Avengers: Infinity War, Captain America, Wakanda

Avengers: Infinity War director shares blunt warning for future cinematic universes

Contributed by
May 5, 2018

Between Black Panther and Avengers: Infinity War, Marvel Studios is having a year for the ages. Both films are likely to be the highest-grossing movies of the year, regardless of how Ant-Man and the Wasp performs later this summer. Even though other cinematic universes have failed to ignite the same level of interest, Hollywood still seems eager to follow in Marvel’s footsteps. But according to Infinity War co-director Joe Russo, that’s the wrong lesson to take from the Marvel films.

Via Variety, Russo was asked about the advice he would offer to anyone attempting to make a cinematic universe of their own. His response was “Yeah, don’t do it. Not everything can be sustained through a cinematic universe.”

“The advice would be to continue to look for new ways to tell stories, because I think the audience is open to it,” added Russo. “I think this new generation is going to advance storytelling in a way we haven’t seen in a long time... And they like [long-term] emotional commitment, but there’s lots of ways to engender that that do not involve building out a universe.”

Last year, Universal’s Dark Universe and the DC Extended Universe both struggled to follow in Marvel’s footsteps. The Dark Universe lined up Johnny Depp, Russell Crowe, Javier Bardem, and Angelina Jolie to star in updated Universal Monster movies, but Tom Cruise’s The Mummy landed with a thud at the box office. DC found success with its Wonder Woman film, but Justice League fell well below expectations. 

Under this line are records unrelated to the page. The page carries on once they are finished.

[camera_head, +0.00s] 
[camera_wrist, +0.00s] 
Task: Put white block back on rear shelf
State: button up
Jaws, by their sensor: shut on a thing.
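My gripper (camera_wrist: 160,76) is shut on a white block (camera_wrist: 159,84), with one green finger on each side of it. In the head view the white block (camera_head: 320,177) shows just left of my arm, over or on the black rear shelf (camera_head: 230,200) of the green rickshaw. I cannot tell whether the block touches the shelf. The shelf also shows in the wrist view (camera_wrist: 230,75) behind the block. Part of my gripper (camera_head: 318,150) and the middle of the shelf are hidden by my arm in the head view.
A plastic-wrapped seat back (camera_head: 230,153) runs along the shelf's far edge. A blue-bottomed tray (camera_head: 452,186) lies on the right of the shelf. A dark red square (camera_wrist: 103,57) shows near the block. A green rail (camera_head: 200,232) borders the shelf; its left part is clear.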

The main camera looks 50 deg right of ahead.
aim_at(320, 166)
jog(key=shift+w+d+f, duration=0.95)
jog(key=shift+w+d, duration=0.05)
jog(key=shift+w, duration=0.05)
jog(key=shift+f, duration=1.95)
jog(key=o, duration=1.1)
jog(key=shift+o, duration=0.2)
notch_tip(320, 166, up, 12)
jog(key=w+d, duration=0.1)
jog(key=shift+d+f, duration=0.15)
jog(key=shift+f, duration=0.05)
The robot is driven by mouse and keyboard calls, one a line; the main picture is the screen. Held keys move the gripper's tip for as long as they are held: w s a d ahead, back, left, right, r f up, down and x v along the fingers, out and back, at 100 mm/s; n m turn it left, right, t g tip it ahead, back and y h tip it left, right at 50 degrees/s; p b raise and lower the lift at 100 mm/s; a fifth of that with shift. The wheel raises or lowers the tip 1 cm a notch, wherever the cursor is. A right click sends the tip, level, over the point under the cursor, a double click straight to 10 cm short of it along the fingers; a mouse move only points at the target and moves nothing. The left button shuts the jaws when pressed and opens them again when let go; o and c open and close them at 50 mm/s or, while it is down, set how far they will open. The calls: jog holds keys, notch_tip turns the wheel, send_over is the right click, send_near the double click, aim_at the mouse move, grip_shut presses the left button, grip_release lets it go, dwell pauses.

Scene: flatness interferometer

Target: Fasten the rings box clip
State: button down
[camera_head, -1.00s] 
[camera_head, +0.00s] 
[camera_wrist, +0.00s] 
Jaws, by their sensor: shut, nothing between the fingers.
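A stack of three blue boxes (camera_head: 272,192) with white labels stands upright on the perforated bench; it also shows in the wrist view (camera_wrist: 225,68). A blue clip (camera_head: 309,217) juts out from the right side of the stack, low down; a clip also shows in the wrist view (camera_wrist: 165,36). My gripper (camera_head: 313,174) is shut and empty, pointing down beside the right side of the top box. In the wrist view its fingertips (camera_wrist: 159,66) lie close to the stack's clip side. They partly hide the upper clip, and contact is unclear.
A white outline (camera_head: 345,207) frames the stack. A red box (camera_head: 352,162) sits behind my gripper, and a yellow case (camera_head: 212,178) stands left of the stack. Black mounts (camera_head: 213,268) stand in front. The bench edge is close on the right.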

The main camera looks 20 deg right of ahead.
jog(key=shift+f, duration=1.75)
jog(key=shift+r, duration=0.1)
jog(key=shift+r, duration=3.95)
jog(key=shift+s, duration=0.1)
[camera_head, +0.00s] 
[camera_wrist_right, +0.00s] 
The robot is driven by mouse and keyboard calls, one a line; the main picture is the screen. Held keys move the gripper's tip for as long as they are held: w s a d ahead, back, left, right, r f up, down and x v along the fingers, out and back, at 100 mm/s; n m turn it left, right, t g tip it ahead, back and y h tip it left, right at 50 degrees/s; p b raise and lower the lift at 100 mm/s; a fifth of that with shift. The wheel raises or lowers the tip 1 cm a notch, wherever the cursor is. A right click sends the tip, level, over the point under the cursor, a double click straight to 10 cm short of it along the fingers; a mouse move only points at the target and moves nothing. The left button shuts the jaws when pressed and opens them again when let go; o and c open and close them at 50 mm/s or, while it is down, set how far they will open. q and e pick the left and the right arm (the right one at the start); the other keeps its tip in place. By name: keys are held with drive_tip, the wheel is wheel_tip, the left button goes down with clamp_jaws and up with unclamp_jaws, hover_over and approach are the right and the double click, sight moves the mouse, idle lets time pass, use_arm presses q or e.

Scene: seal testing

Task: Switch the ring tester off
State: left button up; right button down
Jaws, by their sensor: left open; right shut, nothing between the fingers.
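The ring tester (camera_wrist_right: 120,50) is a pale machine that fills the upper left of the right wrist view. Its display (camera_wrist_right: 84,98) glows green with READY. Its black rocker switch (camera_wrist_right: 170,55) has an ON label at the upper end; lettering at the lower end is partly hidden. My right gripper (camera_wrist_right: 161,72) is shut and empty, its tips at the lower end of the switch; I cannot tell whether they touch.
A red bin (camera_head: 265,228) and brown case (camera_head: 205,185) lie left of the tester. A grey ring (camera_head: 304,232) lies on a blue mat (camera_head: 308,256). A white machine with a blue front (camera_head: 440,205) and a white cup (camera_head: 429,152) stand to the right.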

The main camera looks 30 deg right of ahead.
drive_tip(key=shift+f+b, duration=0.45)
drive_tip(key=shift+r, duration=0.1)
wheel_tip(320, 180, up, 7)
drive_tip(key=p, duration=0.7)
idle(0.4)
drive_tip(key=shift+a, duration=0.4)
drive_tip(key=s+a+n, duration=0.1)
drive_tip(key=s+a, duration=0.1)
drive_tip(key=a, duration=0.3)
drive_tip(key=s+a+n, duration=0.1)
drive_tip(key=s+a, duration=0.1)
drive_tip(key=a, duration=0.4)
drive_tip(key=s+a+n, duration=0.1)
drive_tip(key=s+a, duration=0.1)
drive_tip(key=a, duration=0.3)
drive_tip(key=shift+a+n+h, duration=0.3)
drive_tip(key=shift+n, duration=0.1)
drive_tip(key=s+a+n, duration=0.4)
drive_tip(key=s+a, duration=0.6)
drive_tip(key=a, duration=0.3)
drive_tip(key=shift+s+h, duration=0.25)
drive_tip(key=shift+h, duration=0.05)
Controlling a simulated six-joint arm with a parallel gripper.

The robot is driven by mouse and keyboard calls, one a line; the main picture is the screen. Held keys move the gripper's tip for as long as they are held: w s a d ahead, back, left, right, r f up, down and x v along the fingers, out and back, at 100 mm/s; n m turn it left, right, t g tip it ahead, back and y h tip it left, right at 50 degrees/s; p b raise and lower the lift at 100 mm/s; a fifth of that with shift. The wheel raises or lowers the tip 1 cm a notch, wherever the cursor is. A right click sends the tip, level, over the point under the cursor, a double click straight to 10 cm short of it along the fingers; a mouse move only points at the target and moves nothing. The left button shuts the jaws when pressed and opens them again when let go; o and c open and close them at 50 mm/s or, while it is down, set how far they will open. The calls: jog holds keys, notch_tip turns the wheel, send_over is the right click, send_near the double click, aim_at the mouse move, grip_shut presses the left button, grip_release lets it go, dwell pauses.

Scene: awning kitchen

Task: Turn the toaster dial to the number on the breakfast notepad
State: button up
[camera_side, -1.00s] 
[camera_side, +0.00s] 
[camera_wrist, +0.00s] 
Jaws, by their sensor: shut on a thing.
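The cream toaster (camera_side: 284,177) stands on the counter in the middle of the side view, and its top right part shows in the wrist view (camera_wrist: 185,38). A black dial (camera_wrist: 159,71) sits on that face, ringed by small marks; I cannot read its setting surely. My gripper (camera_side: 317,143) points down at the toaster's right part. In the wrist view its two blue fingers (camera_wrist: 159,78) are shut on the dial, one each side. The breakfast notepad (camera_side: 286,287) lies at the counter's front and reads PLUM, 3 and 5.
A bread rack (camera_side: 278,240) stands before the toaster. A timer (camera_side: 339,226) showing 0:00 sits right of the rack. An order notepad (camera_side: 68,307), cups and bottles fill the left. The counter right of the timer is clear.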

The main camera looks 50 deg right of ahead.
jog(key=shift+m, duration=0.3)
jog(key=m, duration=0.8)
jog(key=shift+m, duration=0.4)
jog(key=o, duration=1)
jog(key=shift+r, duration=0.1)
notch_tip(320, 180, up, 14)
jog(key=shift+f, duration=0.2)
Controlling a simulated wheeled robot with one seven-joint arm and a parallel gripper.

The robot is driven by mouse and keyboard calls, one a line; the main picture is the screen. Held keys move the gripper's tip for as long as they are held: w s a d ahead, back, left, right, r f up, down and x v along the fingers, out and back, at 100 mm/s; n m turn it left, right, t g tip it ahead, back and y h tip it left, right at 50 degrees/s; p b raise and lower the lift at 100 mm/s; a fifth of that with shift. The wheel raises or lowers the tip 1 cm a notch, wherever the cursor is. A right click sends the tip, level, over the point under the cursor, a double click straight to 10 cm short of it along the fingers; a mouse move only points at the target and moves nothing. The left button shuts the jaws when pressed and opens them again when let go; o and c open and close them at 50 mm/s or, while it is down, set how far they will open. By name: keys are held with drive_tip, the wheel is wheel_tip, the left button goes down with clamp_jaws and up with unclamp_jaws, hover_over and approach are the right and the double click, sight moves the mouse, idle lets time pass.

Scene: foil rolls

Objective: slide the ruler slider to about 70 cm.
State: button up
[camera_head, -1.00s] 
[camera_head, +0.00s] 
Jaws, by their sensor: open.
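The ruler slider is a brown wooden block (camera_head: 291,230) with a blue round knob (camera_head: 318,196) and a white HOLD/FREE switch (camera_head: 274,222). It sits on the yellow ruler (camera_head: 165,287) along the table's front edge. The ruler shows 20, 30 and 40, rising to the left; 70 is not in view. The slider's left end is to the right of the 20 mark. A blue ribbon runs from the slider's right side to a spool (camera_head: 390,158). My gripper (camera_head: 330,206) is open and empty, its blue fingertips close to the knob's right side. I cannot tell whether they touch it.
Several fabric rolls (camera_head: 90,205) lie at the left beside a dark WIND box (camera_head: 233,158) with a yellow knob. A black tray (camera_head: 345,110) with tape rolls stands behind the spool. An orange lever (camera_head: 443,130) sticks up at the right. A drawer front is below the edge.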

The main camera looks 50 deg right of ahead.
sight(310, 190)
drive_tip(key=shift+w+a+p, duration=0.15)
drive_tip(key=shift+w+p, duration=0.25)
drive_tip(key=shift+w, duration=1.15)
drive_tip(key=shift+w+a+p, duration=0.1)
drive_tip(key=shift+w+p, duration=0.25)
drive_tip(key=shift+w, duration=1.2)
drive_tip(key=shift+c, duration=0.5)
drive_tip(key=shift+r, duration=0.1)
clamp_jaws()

The big problem is that Dark Universe and the DCEU lost sight of making the individual movies into satisfying experiences that weren’t just setups for future films. Wonder Woman aside, DC simply didn’t give audiences enough reasons to care about seeing the DC heroes on a single team. DC tried to skip the step of giving Flash, Cyborg, and Aquaman their own movies before their inevitable teamup, and it backfired. Nobody cared about The Mummy, because they weren’t given any real reason to care. Now the Dark Universe may be DOA.

There are still a few other would-be cinematic universes waiting in the wings. Hasbro has been trying to unify its toy lines into a cohesive movieverse for years, but it hasn’t come together yet. Meanwhile, Vin Diesel is starring in a Bloodshot film that will supposedly launch a Valiant Comics cinematic universe. And perhaps it will. But not if casual fans fail to respond to it. 

Russo was probably correct about emotional engagement being the key to retaining fans and expanding from there. Earlier this week, the Russos also shared a story about Spider-Man's most affecting scene in Infinity War, which demonstrated the way they got an emotional response from the fans. In the near future, we’ll see if anyone in Hollywood will actually utilize their advice.